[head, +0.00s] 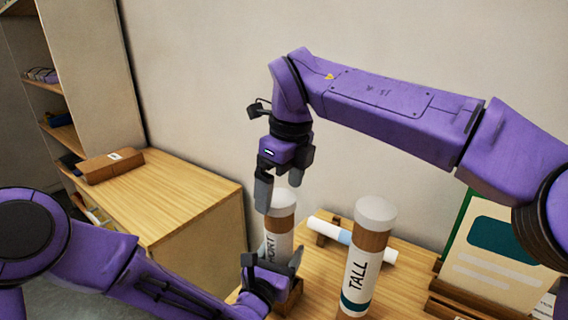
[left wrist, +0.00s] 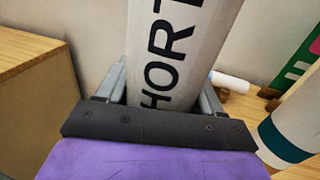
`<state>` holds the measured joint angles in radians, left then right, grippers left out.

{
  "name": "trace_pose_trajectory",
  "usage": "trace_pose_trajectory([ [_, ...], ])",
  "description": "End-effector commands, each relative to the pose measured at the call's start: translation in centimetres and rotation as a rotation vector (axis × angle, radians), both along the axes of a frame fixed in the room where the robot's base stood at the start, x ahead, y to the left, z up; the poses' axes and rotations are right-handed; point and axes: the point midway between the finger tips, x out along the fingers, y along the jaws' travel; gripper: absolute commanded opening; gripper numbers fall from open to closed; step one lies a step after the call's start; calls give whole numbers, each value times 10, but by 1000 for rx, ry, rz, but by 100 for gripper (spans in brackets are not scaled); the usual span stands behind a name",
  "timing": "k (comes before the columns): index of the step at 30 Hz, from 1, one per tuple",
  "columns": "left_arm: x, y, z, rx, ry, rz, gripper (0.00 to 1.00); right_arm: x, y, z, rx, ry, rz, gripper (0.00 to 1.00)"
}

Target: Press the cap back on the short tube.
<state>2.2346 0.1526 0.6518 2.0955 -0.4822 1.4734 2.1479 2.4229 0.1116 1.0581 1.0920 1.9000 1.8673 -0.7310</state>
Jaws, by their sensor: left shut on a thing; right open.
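The short tube (head: 279,240) stands upright at the near left of the table, with a white label, partly hidden lettering and a brown band above. Its pale cap (head: 283,201) shows at the top; I cannot tell how firmly it sits. My left gripper (head: 273,263) is shut around the tube's lower body; the left wrist view shows the lettered tube (left wrist: 175,55) between its fingers. My right gripper (head: 282,182) is open and points down at the cap, one finger in front of its left edge. I cannot tell whether it touches.
A tall tube (head: 362,262) with a pale cap stands close to the right. A white roll (head: 352,241) lies on a wooden rest behind. A green-edged board (head: 498,250) stands at the right. A side cabinet (head: 175,195) with a brown box (head: 110,166) is at left.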

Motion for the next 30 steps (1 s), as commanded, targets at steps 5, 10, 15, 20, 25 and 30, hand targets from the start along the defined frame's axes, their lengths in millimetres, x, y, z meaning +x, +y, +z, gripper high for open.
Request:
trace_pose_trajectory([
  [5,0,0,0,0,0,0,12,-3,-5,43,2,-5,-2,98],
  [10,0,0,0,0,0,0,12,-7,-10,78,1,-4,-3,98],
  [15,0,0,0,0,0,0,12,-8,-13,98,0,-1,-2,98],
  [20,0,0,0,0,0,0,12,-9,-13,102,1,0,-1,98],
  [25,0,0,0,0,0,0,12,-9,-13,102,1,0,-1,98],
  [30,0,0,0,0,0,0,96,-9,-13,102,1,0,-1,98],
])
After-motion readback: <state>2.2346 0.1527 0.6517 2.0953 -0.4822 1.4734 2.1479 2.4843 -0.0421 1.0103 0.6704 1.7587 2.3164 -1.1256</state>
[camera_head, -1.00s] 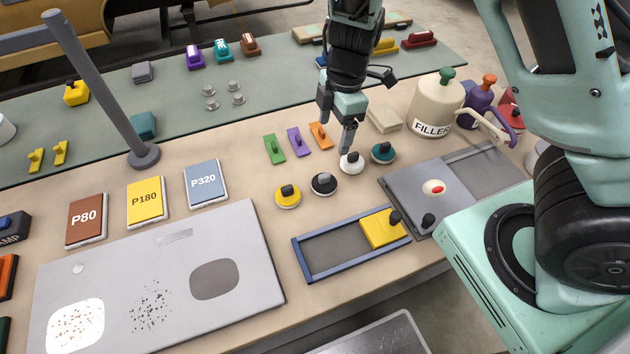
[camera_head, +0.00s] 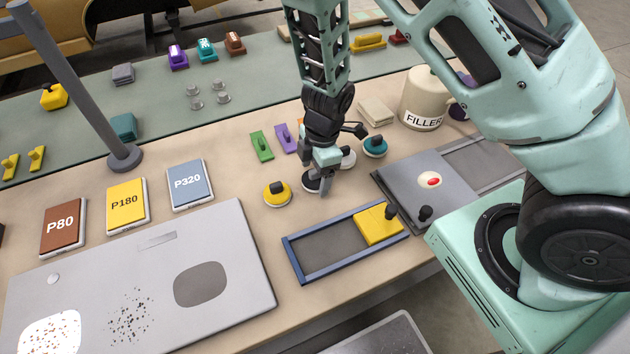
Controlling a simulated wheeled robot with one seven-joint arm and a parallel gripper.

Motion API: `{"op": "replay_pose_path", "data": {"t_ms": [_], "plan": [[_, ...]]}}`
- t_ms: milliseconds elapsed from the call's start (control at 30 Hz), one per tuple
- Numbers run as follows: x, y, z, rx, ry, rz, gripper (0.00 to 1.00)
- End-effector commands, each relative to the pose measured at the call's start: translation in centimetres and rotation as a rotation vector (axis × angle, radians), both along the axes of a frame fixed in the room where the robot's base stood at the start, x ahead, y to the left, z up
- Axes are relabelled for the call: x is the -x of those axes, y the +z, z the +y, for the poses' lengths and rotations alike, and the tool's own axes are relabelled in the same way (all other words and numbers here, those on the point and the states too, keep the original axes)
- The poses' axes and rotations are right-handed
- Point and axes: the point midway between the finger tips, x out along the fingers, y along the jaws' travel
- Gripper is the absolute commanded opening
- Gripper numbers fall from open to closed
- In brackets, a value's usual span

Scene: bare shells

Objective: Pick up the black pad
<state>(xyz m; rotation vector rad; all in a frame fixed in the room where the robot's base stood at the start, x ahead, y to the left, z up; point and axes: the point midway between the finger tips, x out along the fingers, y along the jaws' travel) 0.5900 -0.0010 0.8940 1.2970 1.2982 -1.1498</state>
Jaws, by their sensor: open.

════════════════════

**The task**
For the string "robot", count the lines of the entries above that include it; answer with the number only.

**Answer in full**
4